Bushu.ch: Great. I can’t wait to read more about it.

Antony Cummins: Well, a lot of people don't understand why I'm publishing the Natori Ryu scrolls. I am doing them to answer the question about the ninja. We have to really understand the Samurai. When we understand the Samurai, we can understand the ninja. So how can I get everybody to understand Samurai? It was here that I realized and looked at all my scrolls and from the Natori School. I have 28 scrolls - it's massive and they contain the real words of a real Samurai who was also a real ninja. That is why I focus on Natori Ryu, it’s a single system with everything we need to understand the Samurai.

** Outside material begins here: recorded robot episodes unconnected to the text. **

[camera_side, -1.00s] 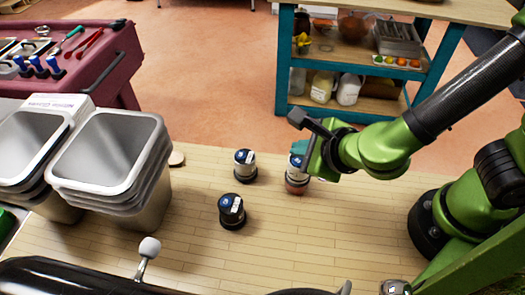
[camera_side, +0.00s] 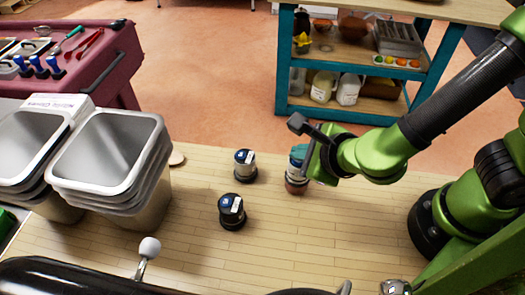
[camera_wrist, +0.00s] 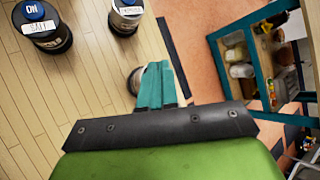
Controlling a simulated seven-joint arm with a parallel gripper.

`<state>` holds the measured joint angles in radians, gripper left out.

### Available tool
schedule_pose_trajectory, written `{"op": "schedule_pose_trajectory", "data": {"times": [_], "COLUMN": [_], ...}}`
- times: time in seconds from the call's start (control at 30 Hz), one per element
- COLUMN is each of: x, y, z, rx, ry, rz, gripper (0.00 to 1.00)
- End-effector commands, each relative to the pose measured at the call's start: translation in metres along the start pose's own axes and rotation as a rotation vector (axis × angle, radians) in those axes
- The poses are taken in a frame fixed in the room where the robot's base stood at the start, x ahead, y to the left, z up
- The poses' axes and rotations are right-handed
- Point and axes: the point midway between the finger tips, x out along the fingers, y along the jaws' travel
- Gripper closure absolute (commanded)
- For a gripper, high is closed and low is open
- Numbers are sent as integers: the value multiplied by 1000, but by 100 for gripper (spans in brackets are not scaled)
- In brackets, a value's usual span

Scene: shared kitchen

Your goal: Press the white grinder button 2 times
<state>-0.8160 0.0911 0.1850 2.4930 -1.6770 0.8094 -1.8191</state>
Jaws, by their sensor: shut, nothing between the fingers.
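Three grinders stand upright on the wooden worktop. A dark one (camera_side: 232,212) is nearest the side camera and shows a blue top and a "SALT" label in the wrist view (camera_wrist: 42,27). A pale-bodied one with a dark base (camera_side: 245,167) stands behind it and shows in the wrist view (camera_wrist: 126,14). The third, pale with a reddish base (camera_side: 296,186), is at my gripper (camera_side: 300,150). My gripper's teal fingers (camera_wrist: 155,72) are shut and empty, at this grinder's top, and partly cover it. I cannot tell whether they touch its button.
Stacked metal containers (camera_side: 107,150) stand at the left of the worktop. A lever with a white knob (camera_side: 149,248) rises at the front. A teal shelf unit (camera_side: 350,118) stands beyond the far edge. The worktop right of the dark grinder is clear.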

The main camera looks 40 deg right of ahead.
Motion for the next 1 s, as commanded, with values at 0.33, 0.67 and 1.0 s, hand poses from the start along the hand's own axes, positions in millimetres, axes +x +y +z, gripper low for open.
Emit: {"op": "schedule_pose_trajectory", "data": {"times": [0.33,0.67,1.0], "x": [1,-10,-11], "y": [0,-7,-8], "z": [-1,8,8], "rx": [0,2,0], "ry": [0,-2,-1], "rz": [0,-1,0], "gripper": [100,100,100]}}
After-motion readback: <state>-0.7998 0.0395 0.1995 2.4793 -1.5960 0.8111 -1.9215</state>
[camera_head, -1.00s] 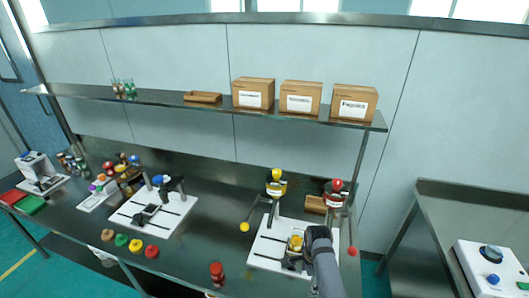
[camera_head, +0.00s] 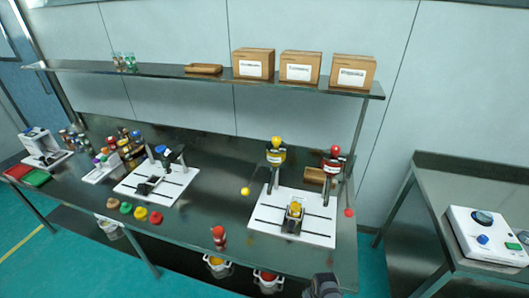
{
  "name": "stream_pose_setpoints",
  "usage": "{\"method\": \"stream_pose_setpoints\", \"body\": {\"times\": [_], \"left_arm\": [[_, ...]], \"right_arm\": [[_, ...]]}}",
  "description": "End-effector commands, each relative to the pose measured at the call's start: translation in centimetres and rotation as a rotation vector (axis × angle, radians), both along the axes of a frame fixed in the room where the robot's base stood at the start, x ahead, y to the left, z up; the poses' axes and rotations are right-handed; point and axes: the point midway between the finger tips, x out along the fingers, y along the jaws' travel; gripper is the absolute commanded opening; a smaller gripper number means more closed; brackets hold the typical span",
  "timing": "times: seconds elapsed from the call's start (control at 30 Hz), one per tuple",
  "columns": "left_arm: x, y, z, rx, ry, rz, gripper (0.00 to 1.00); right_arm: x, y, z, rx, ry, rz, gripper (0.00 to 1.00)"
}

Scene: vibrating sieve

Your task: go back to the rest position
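My right arm's gripper (camera_head: 322,287) shows at the bottom edge, in front of the table's front edge and away from the white base plate. It is small and cut off by the frame, so I cannot tell how its fingers stand. My left gripper is not in view. The white base plate (camera_head: 318,229) stands on the dark table, with a small yellow-topped piece (camera_head: 295,209) in its holder. Behind it stand a yellow-knobbed press (camera_head: 275,157) and a red-knobbed press (camera_head: 333,164).
A red-capped jar (camera_head: 218,236) stands near the table's front edge. Several coloured caps (camera_head: 140,213) lie left of it. A second white plate (camera_head: 157,186) stands further left. Below are buckets (camera_head: 268,281). A side table (camera_head: 470,180) holds a white device (camera_head: 487,236).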

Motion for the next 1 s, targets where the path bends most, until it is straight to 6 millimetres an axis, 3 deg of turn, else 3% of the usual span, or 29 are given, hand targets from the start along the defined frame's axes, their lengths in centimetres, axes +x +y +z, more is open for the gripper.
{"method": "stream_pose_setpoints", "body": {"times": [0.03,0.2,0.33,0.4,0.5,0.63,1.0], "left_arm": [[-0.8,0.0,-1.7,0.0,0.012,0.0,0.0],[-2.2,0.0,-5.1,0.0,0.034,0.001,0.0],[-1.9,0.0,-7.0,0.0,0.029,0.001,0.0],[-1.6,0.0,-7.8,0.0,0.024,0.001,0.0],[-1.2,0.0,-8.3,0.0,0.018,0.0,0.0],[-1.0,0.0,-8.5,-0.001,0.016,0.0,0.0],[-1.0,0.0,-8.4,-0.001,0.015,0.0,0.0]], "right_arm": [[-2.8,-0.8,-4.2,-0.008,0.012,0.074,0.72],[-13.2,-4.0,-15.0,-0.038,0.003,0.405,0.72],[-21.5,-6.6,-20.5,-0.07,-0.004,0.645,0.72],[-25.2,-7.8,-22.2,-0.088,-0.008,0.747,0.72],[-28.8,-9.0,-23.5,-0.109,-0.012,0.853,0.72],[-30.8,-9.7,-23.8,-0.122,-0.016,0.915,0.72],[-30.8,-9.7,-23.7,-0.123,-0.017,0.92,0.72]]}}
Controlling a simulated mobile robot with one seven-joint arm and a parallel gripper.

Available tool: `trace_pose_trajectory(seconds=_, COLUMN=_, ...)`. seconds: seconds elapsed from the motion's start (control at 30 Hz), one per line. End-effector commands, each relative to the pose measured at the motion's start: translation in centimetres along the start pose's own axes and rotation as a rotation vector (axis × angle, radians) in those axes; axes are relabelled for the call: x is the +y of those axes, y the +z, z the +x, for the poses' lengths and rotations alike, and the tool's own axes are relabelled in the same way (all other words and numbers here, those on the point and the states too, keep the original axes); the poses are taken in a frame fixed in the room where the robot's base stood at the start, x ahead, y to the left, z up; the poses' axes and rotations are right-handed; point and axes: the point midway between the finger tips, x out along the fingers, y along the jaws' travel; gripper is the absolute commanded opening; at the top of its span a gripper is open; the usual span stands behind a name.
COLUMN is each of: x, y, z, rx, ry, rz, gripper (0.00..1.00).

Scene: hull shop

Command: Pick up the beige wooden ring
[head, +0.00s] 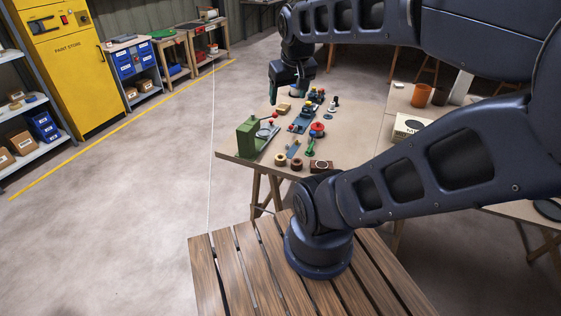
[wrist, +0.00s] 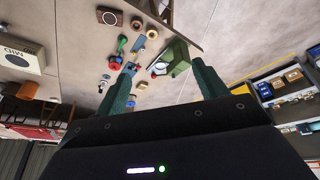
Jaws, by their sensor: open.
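The beige wooden ring (head: 281,163) lies flat near the front edge of the workbench in the head view, left of a darker brown ring (head: 297,166). In the wrist view the beige ring (wrist: 152,38) is above the space between my fingers, with the brown ring (wrist: 136,26) at its upper left. My gripper (head: 286,95) hangs over the far left part of the bench, well behind the ring. In the wrist view my gripper (wrist: 163,66) is open, with its fingers wide apart and nothing between them.
A green vise-like tool (head: 247,138) stands left of the rings. A brown block with a round mark (head: 321,166) is to their right. Green, red and blue parts lie behind them. A second table (head: 400,106) holds a white box (head: 408,126) and an orange pot (head: 420,95).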

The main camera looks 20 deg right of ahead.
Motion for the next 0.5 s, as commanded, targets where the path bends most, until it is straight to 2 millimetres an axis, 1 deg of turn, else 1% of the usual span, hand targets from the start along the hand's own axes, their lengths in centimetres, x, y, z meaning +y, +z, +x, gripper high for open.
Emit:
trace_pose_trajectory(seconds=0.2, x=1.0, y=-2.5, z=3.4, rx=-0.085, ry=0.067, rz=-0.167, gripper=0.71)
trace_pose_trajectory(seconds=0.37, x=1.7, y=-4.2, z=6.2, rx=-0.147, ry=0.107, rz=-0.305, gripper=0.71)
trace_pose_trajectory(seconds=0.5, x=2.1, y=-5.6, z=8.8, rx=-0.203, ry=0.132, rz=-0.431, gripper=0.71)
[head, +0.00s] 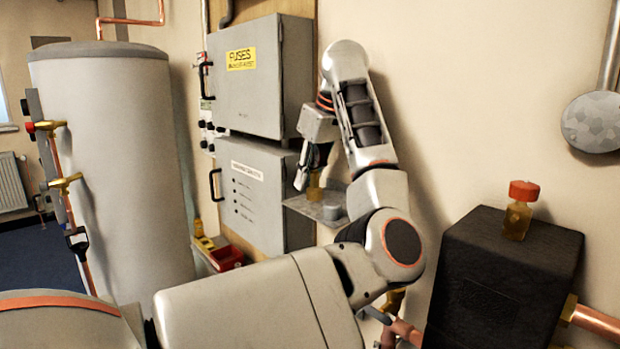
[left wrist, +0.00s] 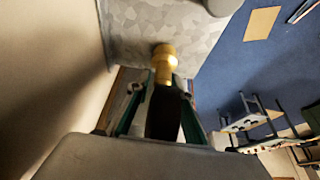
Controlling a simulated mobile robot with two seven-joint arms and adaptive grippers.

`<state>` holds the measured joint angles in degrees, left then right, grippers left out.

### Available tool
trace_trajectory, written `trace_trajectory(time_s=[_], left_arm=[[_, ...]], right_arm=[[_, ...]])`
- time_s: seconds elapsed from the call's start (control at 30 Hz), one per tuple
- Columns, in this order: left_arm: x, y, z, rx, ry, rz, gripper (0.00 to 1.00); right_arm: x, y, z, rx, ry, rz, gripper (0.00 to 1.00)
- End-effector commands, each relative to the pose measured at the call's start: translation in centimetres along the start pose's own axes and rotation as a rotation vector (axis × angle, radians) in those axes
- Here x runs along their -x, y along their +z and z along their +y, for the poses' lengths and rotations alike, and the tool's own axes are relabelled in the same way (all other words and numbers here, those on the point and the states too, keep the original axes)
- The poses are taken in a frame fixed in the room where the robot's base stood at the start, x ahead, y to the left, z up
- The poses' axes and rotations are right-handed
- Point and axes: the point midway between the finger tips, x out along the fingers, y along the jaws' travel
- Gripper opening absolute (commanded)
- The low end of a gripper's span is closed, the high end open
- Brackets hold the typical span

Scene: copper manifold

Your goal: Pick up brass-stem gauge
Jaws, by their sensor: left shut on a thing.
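The brass-stem gauge shows in the left wrist view as a yellow brass stem (left wrist: 163,62) with a dark body (left wrist: 163,112) between the fingers. My left gripper (left wrist: 160,98) is shut on the dark body, with the brass end sticking out past the fingertips. In the head view my left gripper (head: 311,168) points down over a small grey wall shelf (head: 306,206), and the brass stem (head: 315,187) shows just below it. I cannot tell whether the stem touches the shelf. The gauge's face is hidden. My right gripper is in neither view.
A grey fuse box (head: 262,80) and a lower grey panel (head: 250,195) are on the wall left of the gripper. A grey tank (head: 110,170) stands farther left. A black block (head: 500,275) with a red-capped brass fitting (head: 519,209) is at right.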

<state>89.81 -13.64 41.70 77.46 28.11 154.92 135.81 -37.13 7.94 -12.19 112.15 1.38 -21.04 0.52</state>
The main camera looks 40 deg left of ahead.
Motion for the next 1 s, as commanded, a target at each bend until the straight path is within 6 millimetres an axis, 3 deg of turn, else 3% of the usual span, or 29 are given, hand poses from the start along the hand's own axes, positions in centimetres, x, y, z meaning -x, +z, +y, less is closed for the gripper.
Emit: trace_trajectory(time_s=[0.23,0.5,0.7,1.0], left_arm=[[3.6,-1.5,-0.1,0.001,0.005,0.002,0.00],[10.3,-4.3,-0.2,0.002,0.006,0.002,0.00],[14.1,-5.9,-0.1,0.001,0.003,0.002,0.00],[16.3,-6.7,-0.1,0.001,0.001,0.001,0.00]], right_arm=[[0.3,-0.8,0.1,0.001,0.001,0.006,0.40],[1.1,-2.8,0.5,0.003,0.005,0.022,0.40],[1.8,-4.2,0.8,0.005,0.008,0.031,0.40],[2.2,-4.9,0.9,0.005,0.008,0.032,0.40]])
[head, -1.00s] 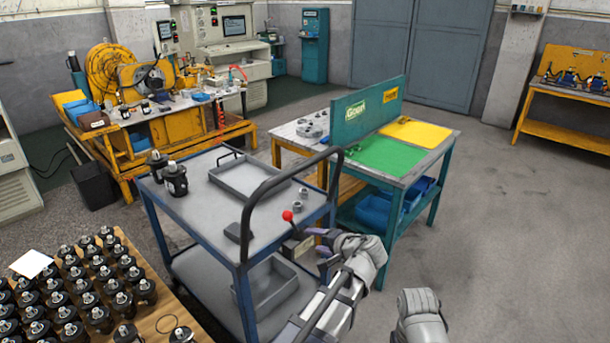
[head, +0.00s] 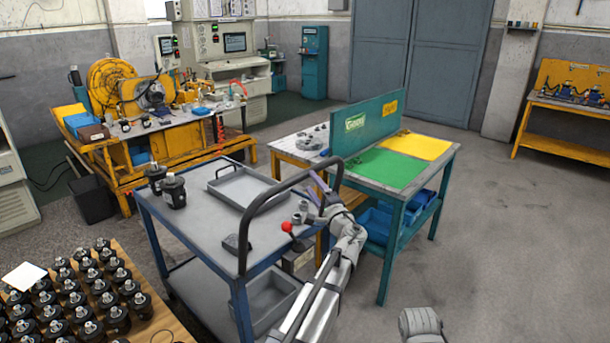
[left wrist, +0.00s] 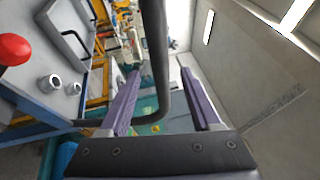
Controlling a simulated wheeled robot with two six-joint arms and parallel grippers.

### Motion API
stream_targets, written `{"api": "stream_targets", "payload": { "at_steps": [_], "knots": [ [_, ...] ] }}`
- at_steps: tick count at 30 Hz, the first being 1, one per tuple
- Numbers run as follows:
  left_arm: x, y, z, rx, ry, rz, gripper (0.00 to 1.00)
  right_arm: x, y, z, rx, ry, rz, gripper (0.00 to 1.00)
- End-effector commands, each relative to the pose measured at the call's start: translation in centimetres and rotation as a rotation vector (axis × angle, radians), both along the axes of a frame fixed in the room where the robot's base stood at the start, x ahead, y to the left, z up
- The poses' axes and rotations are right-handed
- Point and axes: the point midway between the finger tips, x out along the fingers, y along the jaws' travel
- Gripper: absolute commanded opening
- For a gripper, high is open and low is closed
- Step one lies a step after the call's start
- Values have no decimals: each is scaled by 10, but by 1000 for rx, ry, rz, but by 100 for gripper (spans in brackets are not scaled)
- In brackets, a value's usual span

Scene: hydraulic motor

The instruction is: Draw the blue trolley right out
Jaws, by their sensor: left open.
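The blue trolley (head: 208,222) stands at left centre in the head view, its grey top level and its dark tubular push handle (head: 262,200) rising at the near right end. My left gripper (head: 316,187) is open, with its purple fingers beside the handle's right-hand upright. In the left wrist view the handle (left wrist: 158,50) runs up between the two spread fingers of my left gripper (left wrist: 161,74), which are not closed on it. Whether the bar lies fully between them in depth, I cannot tell. My right gripper is out of view.
On the trolley are a grey tray (head: 240,186), two black motors and a red knob (head: 287,226). A table of black motors (head: 150,325) is at near left. Floor at right (head: 510,240) is clear.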

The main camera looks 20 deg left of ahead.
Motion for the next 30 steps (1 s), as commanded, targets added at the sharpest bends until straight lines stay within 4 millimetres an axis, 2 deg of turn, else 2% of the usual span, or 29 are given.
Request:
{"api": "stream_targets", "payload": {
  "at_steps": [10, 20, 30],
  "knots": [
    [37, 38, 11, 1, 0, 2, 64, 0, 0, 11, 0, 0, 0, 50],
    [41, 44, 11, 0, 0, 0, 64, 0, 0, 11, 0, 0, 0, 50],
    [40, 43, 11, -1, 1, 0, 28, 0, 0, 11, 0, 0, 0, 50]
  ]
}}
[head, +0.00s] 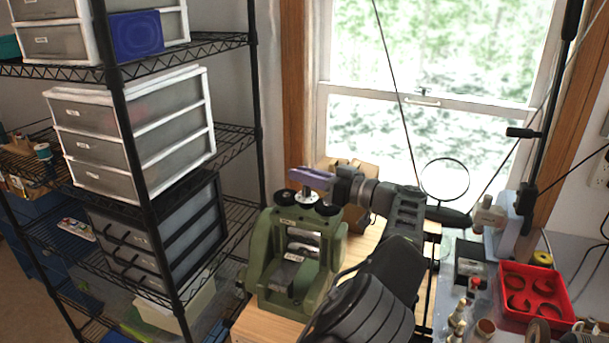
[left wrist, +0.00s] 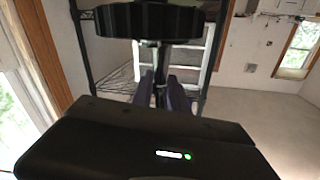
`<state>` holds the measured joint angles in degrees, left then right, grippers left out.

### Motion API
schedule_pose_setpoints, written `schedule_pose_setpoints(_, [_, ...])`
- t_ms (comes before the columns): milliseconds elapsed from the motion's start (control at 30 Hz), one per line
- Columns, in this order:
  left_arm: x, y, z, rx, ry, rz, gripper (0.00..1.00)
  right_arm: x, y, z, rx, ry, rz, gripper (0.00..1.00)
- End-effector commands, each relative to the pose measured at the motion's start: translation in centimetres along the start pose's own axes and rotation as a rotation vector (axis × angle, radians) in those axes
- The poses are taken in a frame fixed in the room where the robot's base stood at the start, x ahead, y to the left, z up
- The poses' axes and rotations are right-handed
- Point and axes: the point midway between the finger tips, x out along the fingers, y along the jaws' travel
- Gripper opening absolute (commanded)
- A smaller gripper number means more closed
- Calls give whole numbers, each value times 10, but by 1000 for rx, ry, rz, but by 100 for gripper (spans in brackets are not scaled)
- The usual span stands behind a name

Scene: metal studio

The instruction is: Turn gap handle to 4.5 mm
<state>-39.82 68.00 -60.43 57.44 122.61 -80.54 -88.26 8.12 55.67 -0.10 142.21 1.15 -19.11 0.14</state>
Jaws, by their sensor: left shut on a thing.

Bushu.ch: That’s a big project you have here.

Antony Cummins: I will explain something called Gungaku. Most people know the word Budo and all similar words connected to that, but Budo originally didn't mean martial arts. It means Bushido. They just shortened it to Budo. You also get Heiho which actually means martial arts or warfare. As I said, we have Gungaku which is the study of martial arts. Today all people know only the word Budo, but that's not the word they used in the past. Budo used to mean spirituality or the path of the Bushi.

I think when I finish the series about Natori they will be something like a million pages or half a million pages or something. This will help explain the Samurai better.

Bushu.ch: Many martial artists have an interest in the history of the Samurai.

Antony Cummins: Most people just want to do the martial art side and not the strategy. However, for me personally, now that I've studied the strategy, my life is much clearer. Its gives me structure in my life. In fact, I'm writing a new book soon, which is called ‘How to be a modern Samurai’ and it comes out in July 2020. In this book I will write how you can use the strategy for yourself. I hope I can change some minds and promote interest for the strategy side of the Samurai.

Bushu.ch: Yes, this sounds great. Thank you so much for your time.

Antony Cummins: Thank you very much.

Bushu.ch: Hope to talk with you again soon.

 

On the part of Bushu.ch Raoul Haldimann conducted the interview with Antony Cummins on the 7. Januar 2020 by Skype.